== Collected data ==
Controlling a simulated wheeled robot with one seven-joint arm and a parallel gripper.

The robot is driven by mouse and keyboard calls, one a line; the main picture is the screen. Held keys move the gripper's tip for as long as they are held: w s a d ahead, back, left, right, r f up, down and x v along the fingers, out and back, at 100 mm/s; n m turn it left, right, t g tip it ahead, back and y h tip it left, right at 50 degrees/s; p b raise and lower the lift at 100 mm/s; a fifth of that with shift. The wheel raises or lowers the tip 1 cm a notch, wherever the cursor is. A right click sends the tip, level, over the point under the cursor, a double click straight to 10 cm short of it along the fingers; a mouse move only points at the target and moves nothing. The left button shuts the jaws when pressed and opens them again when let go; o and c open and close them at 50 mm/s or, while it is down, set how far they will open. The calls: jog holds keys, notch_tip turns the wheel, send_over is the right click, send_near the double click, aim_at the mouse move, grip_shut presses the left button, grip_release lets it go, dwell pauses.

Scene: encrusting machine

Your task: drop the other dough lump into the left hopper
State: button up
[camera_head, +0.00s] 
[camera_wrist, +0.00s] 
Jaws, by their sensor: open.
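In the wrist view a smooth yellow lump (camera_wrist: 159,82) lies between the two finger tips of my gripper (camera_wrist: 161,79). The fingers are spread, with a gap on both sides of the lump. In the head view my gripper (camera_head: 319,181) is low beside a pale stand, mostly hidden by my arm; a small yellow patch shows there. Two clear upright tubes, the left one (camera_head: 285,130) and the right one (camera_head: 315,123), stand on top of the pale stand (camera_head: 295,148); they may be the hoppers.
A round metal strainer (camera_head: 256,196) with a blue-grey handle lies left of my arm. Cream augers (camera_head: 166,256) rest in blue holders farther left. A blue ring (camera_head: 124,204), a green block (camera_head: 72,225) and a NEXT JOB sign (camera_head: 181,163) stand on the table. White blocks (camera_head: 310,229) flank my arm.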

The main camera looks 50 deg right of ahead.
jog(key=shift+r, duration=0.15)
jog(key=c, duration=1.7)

== Instructions to follow ==
Exactly reproduce the lines that run from the line bearing "State: button up" through the line bearing "[camera_wrist, +0.00s]", with both end lines included.

== Reply to the exercise ==
State: button up
[camera_head, +0.00s] 
[camera_wrist, +0.00s] 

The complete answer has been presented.